— start Data section —

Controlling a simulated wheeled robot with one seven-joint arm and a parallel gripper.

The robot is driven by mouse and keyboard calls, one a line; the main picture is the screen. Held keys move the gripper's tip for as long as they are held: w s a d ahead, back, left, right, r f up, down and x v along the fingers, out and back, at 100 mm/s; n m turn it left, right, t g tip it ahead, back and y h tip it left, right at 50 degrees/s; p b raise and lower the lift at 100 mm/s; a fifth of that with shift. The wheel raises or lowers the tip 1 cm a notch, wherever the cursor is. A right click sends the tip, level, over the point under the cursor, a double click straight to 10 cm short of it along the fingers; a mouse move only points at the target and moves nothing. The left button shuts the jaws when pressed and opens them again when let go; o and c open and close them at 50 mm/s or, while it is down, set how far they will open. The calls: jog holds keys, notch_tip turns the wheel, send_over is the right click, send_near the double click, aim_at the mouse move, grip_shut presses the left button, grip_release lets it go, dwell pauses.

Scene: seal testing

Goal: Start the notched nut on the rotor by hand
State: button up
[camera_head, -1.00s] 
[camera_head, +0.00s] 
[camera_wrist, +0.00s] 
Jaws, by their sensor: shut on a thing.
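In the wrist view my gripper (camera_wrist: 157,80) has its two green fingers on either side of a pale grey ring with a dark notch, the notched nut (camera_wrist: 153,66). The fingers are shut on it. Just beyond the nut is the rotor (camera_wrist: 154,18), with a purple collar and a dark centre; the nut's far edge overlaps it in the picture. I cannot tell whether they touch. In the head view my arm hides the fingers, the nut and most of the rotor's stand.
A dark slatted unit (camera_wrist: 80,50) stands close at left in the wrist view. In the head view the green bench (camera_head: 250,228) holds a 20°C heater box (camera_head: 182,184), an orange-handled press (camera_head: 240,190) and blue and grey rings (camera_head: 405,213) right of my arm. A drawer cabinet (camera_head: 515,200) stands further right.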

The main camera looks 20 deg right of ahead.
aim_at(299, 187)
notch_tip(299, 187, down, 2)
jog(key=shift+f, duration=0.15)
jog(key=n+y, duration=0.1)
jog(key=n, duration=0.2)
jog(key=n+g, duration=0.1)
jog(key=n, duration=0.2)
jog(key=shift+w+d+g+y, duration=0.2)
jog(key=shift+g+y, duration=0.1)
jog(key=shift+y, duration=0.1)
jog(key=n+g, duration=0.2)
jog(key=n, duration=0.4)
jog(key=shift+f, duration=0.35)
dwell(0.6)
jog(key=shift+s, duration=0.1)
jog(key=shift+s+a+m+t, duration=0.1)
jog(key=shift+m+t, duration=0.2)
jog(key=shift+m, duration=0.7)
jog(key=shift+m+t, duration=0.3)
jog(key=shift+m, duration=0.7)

— end Data section —

Task instructions
What are the exact lines from the beginning of the material through the line containing "[camera_wrist, +0.00s]"? Write out those lines alone.

Output of the exercise
Controlling a simulated wheeled robot with one seven-joint arm and a parallel gripper.

The robot is driven by mouse and keyboard calls, one a line; the main picture is the screen. Held keys move the gripper's tip for as long as they are held: w s a d ahead, back, left, right, r f up, down and x v along the fingers, out and back, at 100 mm/s; n m turn it left, right, t g tip it ahead, back and y h tip it left, right at 50 degrees/s; p b raise and lower the lift at 100 mm/s; a fifth of that with shift. The wheel raises or lowers the tip 1 cm a notch, wherever the cursor is. A right click sends the tip, level, over the point under the cursor, a double click straight to 10 cm short of it along the fingers; a mouse move only points at the target and moves nothing. The left button shuts the jaws when pressed and opens them again when let go; o and c open and close them at 50 mm/s or, while it is down, set how far they will open. The calls: jog holds keys, notch_tip turns the wheel, send_over is the right click, send_near the double click, aim_at the mouse move, grip_shut presses the left button, grip_release lets it go, dwell pauses.

Scene: seal testing

Goal: Start the notched nut on the rotor by hand
State: button up
[camera_head, -1.00s] 
[camera_head, +0.00s] 
[camera_wrist, +0.00s] 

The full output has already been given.